The ActionTable system 'table ID' DWORD for Action interfaces is generated automatically from the Interface_ID for the Action interface (by xor-ing the two DWORDS in the interface ID). If this generates an ID that clashes with built-in table IDS (in the range 0-64), an error message is generated and you should choose a more random Interface_ID.
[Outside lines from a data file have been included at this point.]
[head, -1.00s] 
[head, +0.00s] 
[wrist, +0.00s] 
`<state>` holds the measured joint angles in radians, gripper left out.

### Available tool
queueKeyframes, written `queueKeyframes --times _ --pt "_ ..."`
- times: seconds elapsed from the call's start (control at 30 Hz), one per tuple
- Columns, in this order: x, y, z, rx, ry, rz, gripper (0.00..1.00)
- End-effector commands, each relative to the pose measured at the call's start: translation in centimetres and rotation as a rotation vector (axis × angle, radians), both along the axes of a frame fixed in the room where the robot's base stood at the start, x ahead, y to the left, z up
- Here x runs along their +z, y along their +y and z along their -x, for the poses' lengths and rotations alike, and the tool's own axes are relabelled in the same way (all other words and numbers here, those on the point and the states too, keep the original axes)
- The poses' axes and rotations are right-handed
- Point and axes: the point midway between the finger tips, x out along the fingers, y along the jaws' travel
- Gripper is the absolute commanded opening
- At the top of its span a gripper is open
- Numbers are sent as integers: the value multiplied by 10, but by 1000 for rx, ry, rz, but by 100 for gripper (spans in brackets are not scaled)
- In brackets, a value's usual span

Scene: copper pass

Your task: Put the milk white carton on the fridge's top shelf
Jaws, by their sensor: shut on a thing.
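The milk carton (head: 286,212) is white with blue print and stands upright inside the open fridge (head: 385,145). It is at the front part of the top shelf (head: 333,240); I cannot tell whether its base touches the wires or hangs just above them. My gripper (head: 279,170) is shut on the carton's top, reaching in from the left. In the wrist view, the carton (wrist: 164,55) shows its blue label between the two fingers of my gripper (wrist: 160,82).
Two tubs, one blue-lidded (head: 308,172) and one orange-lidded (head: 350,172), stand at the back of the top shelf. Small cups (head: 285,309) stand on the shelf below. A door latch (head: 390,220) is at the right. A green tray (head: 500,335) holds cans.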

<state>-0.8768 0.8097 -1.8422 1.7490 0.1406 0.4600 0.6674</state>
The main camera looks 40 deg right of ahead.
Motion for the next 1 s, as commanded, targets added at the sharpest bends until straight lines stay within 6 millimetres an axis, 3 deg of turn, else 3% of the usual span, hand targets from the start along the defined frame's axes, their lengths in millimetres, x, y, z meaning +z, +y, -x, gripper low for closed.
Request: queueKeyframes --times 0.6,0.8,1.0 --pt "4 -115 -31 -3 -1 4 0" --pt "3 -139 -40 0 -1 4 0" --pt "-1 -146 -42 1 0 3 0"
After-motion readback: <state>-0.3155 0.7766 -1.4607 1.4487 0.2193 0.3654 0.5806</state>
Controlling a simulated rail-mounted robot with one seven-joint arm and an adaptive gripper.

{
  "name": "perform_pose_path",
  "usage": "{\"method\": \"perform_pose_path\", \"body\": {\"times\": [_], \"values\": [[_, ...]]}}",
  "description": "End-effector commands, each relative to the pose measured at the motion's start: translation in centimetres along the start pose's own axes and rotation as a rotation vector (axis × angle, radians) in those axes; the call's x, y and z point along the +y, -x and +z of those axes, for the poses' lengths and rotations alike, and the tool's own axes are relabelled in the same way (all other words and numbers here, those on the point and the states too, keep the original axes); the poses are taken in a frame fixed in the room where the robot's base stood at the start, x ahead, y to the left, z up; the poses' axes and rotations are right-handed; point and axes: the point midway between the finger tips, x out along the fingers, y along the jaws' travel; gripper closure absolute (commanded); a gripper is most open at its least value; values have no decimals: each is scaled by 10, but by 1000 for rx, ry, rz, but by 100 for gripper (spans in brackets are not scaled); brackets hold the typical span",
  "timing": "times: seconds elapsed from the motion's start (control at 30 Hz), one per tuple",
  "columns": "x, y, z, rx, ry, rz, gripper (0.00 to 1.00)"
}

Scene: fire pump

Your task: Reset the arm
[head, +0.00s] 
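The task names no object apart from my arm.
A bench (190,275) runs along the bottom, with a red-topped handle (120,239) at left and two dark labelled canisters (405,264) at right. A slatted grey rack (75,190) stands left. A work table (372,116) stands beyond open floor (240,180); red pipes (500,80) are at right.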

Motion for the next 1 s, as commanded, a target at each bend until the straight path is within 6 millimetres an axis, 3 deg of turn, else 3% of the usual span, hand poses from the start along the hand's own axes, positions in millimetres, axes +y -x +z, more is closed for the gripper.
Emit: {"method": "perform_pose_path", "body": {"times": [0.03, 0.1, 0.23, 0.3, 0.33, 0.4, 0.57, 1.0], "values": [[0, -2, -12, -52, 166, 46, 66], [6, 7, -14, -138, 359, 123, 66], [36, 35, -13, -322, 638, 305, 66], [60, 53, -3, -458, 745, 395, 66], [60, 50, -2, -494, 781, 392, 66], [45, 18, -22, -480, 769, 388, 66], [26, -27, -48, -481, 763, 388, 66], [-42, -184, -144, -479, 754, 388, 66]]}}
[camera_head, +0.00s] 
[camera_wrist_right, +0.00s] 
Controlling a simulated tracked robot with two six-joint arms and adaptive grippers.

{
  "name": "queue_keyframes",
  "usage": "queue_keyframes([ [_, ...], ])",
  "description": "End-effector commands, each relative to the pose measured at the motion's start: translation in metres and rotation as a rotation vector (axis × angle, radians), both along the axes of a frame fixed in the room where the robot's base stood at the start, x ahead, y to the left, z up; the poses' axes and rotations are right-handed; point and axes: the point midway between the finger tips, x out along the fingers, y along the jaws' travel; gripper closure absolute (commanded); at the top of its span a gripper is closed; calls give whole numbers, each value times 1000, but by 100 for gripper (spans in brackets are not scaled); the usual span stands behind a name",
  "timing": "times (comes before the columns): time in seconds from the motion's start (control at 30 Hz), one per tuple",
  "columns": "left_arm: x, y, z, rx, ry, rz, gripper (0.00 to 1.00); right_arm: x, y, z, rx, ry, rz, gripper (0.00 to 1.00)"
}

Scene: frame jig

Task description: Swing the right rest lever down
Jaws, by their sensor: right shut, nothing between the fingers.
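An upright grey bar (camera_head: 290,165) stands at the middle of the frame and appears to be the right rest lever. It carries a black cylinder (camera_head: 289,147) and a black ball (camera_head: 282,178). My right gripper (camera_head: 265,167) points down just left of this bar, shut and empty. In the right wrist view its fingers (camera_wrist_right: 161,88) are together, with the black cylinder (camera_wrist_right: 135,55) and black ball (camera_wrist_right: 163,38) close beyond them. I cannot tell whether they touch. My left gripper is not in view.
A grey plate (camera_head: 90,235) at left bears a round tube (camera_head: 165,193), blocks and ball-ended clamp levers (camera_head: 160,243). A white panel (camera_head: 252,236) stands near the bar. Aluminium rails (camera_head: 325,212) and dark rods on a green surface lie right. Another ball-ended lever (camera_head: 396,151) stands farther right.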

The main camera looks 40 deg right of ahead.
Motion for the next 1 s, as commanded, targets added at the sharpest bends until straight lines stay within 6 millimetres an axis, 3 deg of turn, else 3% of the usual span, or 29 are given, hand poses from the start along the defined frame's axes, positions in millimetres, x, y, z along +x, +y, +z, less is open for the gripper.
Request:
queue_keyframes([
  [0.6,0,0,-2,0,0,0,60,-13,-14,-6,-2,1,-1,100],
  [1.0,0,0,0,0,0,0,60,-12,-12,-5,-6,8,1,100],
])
You define the UI context for the interface as a whole, rather than for each individual action function. The context ID should be specified immediately after the flag word in an Action interface descriptor constructor. For example:

static IKChainActionsImp sIKChainActionImp(
   IKCHAIN_FP_INTERFACE_ID, _T("Action"), IDS_IKCHAIN_ACT,
   &theIKChainControlDesc, FP_ACTIONS, kActionMainUIContext,
   IKChainActionsImp::kSnap, _T("snap"), IDS_IKCHAIN_SNAP, 0,
   //...

The constant 'kActionMainUIContext' is one of the built-in ActionTable system contexts that you can use (defined in \MAXSDK\include\ActionTable.h), and is most likely the one to be used. If you create an entirely new context and context ID, you will need to register and control its activation yourself (see the IActionManager in \MAXSDK\include\ActioNTable.h for details).

The automatically-generated ActionTable for the Action interface can be accessed via a new FPInterface method: virtualActionTable* GetActionTable();

By default, the action table is activated immediately and stays active throughout the 3ds Max session. You can dynamically control this activation via a new FPInterface method: virtual void EnableActions(BOOL onOff);

This enables or disables the entire set of actions in the interface. You might do this if the actions are only to be active during certain times in the running of 3ds Max. Usually, this control is achieved via ActionTable contexts.